"No module named PIL" after "RUN pip3 install Pillow" in docker container; neither PIL nor Pillow present in dist-packages directory - docker

I'm following this SageMaker guide and using the 1.12 cpu docker file.
https://github.com/aws/sagemaker-tensorflow-serving-container
If I use the requirements.txt file to install Pillow, my container works great locally, but when I deploy to SageMaker, 'pip3 install' fails with an error indicating my container doesn't have internet access.
To work around that issue, I'm trying to install Pillow in my container before deploying to SageMaker.
When I include the lines "RUN pip3 install Pillow" and "RUN pip3 show Pillow" in my docker file, when building, I see output saying "Successfully installed Pillow-6.2.0" and the show command indicates the lib was installed at /usr/local/lib/python3.5/dist-packages. Also running "RUN ls /usr/local/lib/python3.5/dist-packages" in the docker files shows "PIL" and "Pillow-6.2.0.dist-info" in dist-packages, and the PIL directory includes many code files.
However, when I run my container locally, trying to import in python using "from PIL import Image" results in error "No module named PIL". I've tried variations like "import Image", but PIL doesn't seem to be installed in the context in which the code is running when I start the container.
Before the line "from PIL import Image", I added "import subprocess" and 'print(subprocess.check_output("ls /usr/local/lib/python3.5/dist-packages".split()))'
This ls output matches what I get when running it in the docker file, except "PIL" and "Pillow-6.2.0.dist-info" are missing. Why are those two in /usr/local/lib/python3.5/dist-packages when I run the docker file but not when my container is started locally?
Is there a better way to include Pillow in my container? The referenced Github page also shows that I can deploy libraries by including the files (in code/lib of model package), but to get files compatible with Ubuntu 16.04 (which the docker container uses; I'm on a Mac), I'd probably copy them from the docker container after running "RUN pip3 install Pillow" in my docker file, and it seems odd that I would need to get files from the docker container to deploy to the docker container.
My docker file looks like:
ARG TFS_VERSION
FROM tensorflow/serving:${TFS_VERSION} as tfs
FROM ubuntu:16.04
LABEL com.amazonaws.sagemaker.capabilities.accept-bind-to-port=true
COPY --from=tfs /usr/bin/tensorflow_model_server /usr/bin/tensorflow_model_server
# nginx + njs
RUN \
apt-get update && \
apt-get -y install --no-install-recommends curl && \
curl -s http://nginx.org/keys/nginx_signing.key | apt-key add - && \
echo 'deb http://nginx.org/packages/ubuntu/ xenial nginx' >> /etc/apt/sources.list && \
apt-get update && \
apt-get -y install --no-install-recommends nginx nginx-module-njs python3 python3-pip python3-setuptools && \
apt-get clean
RUN pip3 install Pillow
# cython, falcon, gunicorn, tensorflow-serving
RUN \
pip3 install --no-cache-dir cython falcon gunicorn gevent requests grpcio protobuf tensorflow && \
pip3 install --no-dependencies --no-cache-dir tensorflow-serving-api
COPY ./ /
ARG TFS_SHORT_VERSION
ENV SAGEMAKER_TFS_VERSION "${TFS_SHORT_VERSION}"
ENV PATH "$PATH:/sagemaker"
RUN pip3 show Pillow
RUN ls /usr/local/lib/python3.5/dist-packages
I've tried installing Pillow on the same line as cython and other dependencies, but the result is the same...those dependencies are in /usr/local/lib/python3.5/dist-packages both at the time the container is built and when the container is started locally, while "PIL" and "Pillow-6.2.0.dist-info" are only present when the container is built.

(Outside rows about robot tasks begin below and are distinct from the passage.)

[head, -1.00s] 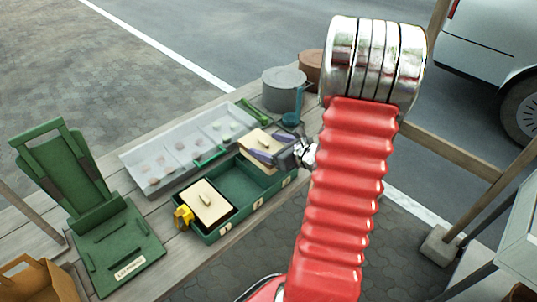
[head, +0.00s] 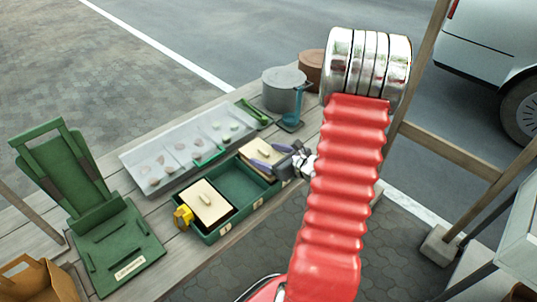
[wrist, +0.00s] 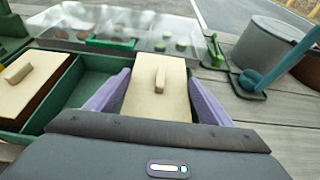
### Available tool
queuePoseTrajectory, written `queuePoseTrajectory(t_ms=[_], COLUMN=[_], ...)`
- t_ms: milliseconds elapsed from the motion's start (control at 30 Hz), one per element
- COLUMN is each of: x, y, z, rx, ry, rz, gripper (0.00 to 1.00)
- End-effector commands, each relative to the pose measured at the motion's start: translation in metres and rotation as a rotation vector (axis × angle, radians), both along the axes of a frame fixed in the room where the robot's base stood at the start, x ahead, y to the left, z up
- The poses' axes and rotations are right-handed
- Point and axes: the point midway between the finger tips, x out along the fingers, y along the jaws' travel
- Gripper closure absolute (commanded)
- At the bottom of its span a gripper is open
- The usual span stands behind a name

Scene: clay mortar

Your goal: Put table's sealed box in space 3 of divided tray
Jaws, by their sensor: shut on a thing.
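The sealed box (head: 264,154) has a cream lid with a knob and sits between the purple fingers of my gripper (head: 268,160). In the wrist view its lid (wrist: 158,98) lies between the two fingers (wrist: 157,100), which are shut on it. The box is at the right end of the green divided tray (head: 226,228), over or inside the space there; its lower part is hidden, so I cannot tell whether it touches the floor. The middle space (head: 238,187) is empty. A similar cream-lidded box (head: 205,207) fills the left space.
A pale sectioned tray (head: 160,152) with small lumps lies behind. A grey pot (head: 284,92) and a blue ladle on a stand (head: 291,122) are at the back right. A yellow item (head: 183,217) touches the tray's left end. A green folding stand (head: 125,250) is at left.

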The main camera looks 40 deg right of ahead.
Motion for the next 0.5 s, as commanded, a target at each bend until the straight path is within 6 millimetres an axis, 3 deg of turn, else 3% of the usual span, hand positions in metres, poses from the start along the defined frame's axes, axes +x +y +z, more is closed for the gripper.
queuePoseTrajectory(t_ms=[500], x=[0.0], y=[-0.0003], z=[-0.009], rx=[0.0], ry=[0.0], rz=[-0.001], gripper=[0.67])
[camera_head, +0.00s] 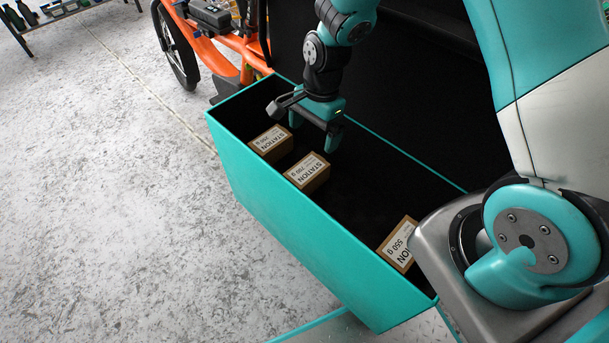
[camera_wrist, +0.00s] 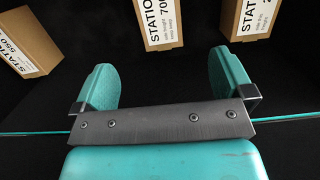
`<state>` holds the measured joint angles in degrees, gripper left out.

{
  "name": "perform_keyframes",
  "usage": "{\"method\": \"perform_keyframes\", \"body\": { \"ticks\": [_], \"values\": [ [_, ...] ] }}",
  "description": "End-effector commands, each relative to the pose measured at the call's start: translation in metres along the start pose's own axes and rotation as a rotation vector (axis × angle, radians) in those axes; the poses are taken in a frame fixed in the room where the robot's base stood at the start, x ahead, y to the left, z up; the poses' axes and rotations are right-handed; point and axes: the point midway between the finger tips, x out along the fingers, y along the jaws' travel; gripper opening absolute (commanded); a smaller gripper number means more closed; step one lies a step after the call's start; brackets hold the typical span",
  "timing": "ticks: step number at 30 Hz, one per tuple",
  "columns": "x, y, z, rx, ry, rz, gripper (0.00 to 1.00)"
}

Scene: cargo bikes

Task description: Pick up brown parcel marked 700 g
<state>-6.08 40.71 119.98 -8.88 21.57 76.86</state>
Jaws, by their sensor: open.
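The brown parcel marked 700 g (camera_head: 308,173) lies in the teal cargo box, the middle one of three in a row, with a white STATION label on top. In the wrist view the 700 g parcel (camera_wrist: 160,22) is at the top centre, cut off by the frame edge, its label partly readable. My gripper (camera_head: 314,131) is open and empty over the box, just behind the parcel in the head view and apart from it. In the wrist view the two teal fingers of my gripper (camera_wrist: 164,80) are spread with nothing between them.
Another brown parcel (camera_head: 271,143) lies to the left, and the 550 g parcel (camera_head: 398,245) to the right. The teal cargo box (camera_head: 290,235) has upright walls around them. Its black floor is bare between the middle and right parcels. An orange bike (camera_head: 215,48) stands behind.

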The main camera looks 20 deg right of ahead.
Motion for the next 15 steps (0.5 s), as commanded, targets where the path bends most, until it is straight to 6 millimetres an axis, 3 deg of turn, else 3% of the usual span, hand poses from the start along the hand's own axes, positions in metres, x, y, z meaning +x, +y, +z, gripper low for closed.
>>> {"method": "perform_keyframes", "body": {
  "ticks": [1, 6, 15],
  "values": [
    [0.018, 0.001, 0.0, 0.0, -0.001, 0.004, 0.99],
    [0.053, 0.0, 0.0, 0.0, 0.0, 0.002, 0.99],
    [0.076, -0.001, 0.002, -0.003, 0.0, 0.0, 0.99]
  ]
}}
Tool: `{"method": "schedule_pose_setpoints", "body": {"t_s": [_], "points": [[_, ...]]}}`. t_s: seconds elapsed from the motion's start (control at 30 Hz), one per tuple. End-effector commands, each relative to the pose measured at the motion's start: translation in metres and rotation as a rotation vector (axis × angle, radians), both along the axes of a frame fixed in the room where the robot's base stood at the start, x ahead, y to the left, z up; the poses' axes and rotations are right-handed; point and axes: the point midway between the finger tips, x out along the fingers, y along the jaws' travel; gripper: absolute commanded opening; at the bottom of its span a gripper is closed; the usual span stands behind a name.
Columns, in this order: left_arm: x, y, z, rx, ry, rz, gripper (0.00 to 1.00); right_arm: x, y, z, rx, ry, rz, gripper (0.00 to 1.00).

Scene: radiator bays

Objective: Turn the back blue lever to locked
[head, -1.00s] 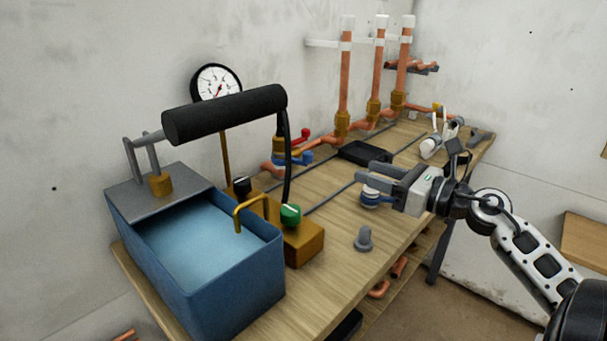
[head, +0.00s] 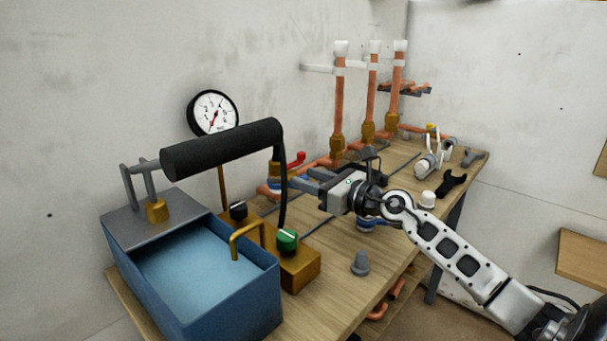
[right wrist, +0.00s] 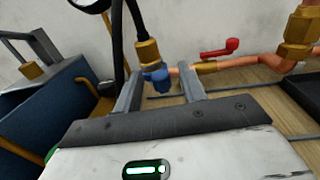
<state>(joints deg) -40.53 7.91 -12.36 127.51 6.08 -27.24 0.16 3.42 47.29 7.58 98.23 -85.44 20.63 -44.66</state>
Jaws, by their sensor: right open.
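A blue lever (right wrist: 157,75) shows on a brass valve in the right wrist view, between the two finger ends of my right gripper (right wrist: 159,88). I cannot tell whether the fingers touch it. In the head view my right gripper (head: 302,180) is open and reaches left toward the valves. There its fingers and the pump's black hose hide most of the blue lever. A red lever (right wrist: 220,48) sits on the copper pipe to the right of the blue one; it also shows in the head view (head: 296,160). My left gripper is not in view.
A blue pump tank (head: 215,290) with a black handle (head: 222,149) stands at the left. A brass block with a green knob (head: 287,240) and a grey plug (head: 360,263) are in front. A round gauge (head: 213,112) and upright copper pipes (head: 372,95) stand at the back.

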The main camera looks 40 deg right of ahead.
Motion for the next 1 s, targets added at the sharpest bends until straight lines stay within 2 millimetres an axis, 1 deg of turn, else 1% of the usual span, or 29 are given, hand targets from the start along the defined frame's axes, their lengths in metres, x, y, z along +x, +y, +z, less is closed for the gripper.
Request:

Apologies for the late response.
If I use the requirements.txt file to install Pillow, my container works great locally, but when I deploy to SageMaker, 'pip3 install' fails with an error indicating my container doesn't have internet access.
If restricted internet access isn't a requirement, then you should be able to enable internet access by making enable_network_isolation=False when instantiating your Model class in the SageMaker Python SDK, as shown here: https://github.com/aws/sagemaker-python-sdk/blob/master/src/sagemaker/model.py#L85
If restricted internet access is a requirement, this means that you will need to either install your dependencies in your own container beforehand or make use of the packaging as you mentioned in your correspondence.
I have copied your provided Dockerfile and created an image to run as an image in order to reproduce the error you are seeing. I was not able to reproduce the error as quoted below:
However, when I run my container locally, trying to import in python using "from PIL import Image" results in error "No module named PIL". I've tried variations like "import Image", but PIL doesn't seem to be installed in the context in which the code is running when I start the container.
I created a similar Docker image and ran it as a container with the following command:
docker run -it --entrypoint bash <DOCKER_IMAGE>
from within the container I started a Python3 session and ran the following commands locally without error:
root#13eab4c6e8ab:/# python3 -s
Python 3.5.2 (default, Oct 8 2019, 13:06:37)
[GCC 5.4.0 20160609] on linux
Type "help", "copyright", "credits" or "license" for more information.
>>> from PIL import Image
Can you please provide the code for how you're starting your SageMaker jobs?
Please double check that the Docker image you have created is the one being referenced when starting your SageMaker jobs.
Please let me know if there is anything I can clarify.
Thanks!

Related

How to pack and transport only the delta of a container?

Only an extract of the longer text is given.